Guide Moussa takes me on a city tour of Niamey. His English is a little limited, but he tells me he has family land and camels in the north of the country at Agadez. He also tells me that’s its considered impolite to ask how many camels a man owns. He says he has many…
The modern section of Niamey is small, but growing and there’s a huge Chinese influence, with monuments, roads, bridges and new hotels being erected. There are Nigerian and French cultural centres. And India has recently donated a lacy bowl-like Mahatma Gandhi conference hall.

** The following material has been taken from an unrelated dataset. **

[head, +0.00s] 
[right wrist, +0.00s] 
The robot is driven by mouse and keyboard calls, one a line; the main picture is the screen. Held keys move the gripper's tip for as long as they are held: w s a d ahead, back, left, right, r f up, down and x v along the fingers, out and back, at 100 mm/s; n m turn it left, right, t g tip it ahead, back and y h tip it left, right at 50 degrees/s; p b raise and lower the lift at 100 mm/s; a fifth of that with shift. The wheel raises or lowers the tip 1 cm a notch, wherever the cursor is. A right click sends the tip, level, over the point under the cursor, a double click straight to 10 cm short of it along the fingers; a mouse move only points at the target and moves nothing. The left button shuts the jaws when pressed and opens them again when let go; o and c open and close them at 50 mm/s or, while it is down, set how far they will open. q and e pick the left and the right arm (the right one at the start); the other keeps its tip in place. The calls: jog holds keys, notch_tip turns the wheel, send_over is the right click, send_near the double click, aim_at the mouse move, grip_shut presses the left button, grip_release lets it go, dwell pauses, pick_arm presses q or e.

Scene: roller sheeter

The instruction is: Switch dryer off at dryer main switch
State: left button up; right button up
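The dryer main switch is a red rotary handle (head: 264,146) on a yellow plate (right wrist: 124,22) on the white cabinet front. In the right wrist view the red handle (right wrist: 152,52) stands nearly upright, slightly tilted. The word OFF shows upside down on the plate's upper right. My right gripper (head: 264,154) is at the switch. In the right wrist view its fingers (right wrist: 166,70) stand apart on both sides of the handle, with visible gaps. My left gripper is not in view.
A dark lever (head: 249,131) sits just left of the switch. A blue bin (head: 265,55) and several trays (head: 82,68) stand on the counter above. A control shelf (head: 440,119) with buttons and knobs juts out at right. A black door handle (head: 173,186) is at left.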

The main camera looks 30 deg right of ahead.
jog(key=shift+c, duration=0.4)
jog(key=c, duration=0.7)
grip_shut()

The other sights in town are The Grande Mosquee (donated by Khadafi), an ugly concrete church, not yet finished and the Grand Marche, an enclosed block of fruit and vegetable stalls and the artisans workshop areas, of which there are several. The main crafts are silver Tuareg jewellery and flip flop style sandals. There’s an air of diffidence around. I inquire about some earrings, but the vendor isn’t very interested in pursuing the sale after an initial discussion, so my wallet remains untouched.
Niamey mainly occupies the easterly green strip running alongside the Niger river. Just the west side of the two connecting bridges (Kennedy and Friendship) is another world. There are paddy fields, water lilies and men unloading huge pirogues full of gourds, which they float to the shore. Unlike the Nile, the Niger is very clear. This is because its source contains very little silt.
Niamey is a city where the haves and have nots live in close juxtaposition. In the early evening we drive out of the hotel quarter, along the riverbank and past a fishing village area, crumbling mud houses built in terraces up the hillsides. Then past a row of huge mansions, mainly housing embassies and ambassadors’ houses. Back to the centre of town for tender brochettes and crispy fries on the terrace of the Grand Hotel, with all the expats, watching the sun go down across the water.